Second, the Conservatives won 14 million votes in 1992 and only 10.7 million in 2010. The simple fact is that there far fewer Conservative voters for Miliband to target today than Blair had in 1997 - 3.3 million fewer of them to be exact. We can also plausibly assume that they are less soft in their support for the Conservatives. By extension, there are more Liberal Democrats (836,642 extra) and many more non-voters (almost four million extra) to target compared with 1992-97. Then there's the bit no one likes to talk about - the additional half a million plus votes for the BNP since 1992. The fragmented character of the modern political landscape makes the task of putting together a winning electoral coalition much more complex and difficult for Miliband than it was for Blair.

Third, Blair had a crucial and often forgotten ally in the shape of good old Father Time. After eighteen years of Conservative government, enough people had forgotten how badly Labour fumbled in the 1970s, while the Conservatives had made enough mistakes of their own to transform perceptions of competence. Eventually, two recessions, the poll tax, Black Wednesday, Back to Basics and turmoil over Europe came to overshadow the IMF crisis and the Winter of Discontent. Miliband is fighting with Labour's mistakes still fresh in the memory against a Conservative government that continues to get some benefit of the doubt.

Against this very challenging background, a gain of 400,000 Conservative votes at the next election would bear favourable comparison with the one million Blair gained in 1997. So would a win among former non-voters. Remember, one common criticism of the 'Five Million Votes' approach of targeting those who stopped voting as well as those who deserted Labour for other parties is that non-voters are often more similar to Conservative voters in their views on issues like welfare, immigration and the economy than they are to Labour loyalists. There is some truth in this, so if Miliband is leading among former non-voters in general - a much broader group that includes people who previously supported the Conservatives - this would obviously disprove the suggestion that he is failing to reach beyond Labour's core support.

I wouldn't pretend for a minute that everything is perfect or that Labour is anywhere close to being a sure bet at the next election. The party's lead in the polls is tentative and provisional, of course it is. How could it be otherwise given the drubbing it took less than three years ago? What amazes me most about the self-styled "realist wing" of the Labour Party is how hopelessly unrealistic most of their expectations are about what can be achieved and how to achieve it. It assumes that a majority would be Labour's for the taking if only the party's leadership would adopt the correct tactical positioning: "support Tory spending plans"; "be tougher on welfare"; "hug a banker". But the idea that we can treat the next election like a replay of 1997 is frankly delusional.
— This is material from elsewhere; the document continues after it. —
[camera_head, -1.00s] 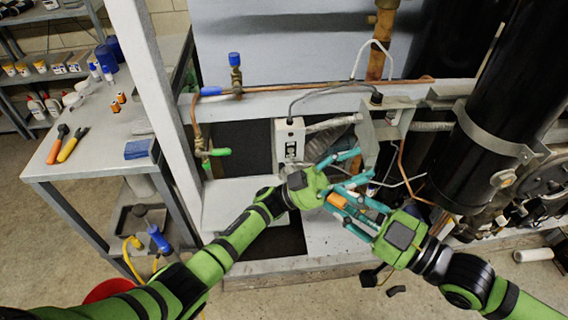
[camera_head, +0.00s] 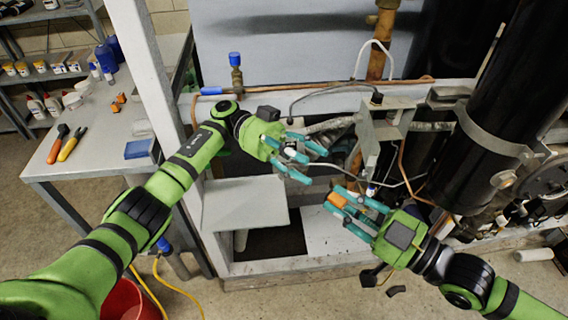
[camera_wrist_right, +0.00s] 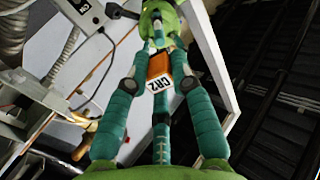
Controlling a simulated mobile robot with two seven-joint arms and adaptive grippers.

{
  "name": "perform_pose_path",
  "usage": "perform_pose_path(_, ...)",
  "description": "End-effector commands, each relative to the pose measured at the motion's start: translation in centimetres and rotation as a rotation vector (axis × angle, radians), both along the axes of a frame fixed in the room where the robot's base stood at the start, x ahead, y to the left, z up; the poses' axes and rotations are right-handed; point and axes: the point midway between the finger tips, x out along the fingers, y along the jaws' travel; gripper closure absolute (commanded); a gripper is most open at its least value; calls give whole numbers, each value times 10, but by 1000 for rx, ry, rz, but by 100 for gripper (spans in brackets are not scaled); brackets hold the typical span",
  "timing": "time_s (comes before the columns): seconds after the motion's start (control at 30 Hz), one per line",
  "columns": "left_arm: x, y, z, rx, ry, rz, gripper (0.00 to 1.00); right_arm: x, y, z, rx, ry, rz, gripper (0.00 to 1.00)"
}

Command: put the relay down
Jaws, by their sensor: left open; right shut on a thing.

Labour can only win by going where the votes are, and they are not in the same place that they were in 1992-97. There are far fewer Conservatives, quite a few more Liberal Democrats and BNP supporters, and many more non-voters. The implications of this are being explored in the work being done by the Fabian Society and in an eminently sensible and balanced report written by Lewis Baston for Progress last Autumn ('Marginal Difference: Who Labour Needs to Win and Where'). It eschews the simplistic answers proffered by Labour "realists" as well as the narrow advocates of a "progressive majority" and sets out the choices and challenges for Labour in putting together the kind of diverse electoral coalition required to win.

How can Labour appeal to disillusioned Liberal Democrats and leftish non-voters concerned about social division and the hollowing out of public services while at the same time reaching out to voters who have deserted Labour because of concerns about immigration and public finances? It is difficult, but not impossible. After all, the Thatcherite revolution was carried through with the support of just such an implausible alliance of economic liberals and social conservatives, of blue collar workers and bankers. By setting out a One Nation vision that fuses egalitarian concerns with an ethic of patriotic endeavour, I believe that Ed Miliband has given Labour a chance to achieve something similar. There is a long way to go, for sure, but the evidence suggests that he is making good progress. Labour should build on it instead of dwelling on past glories.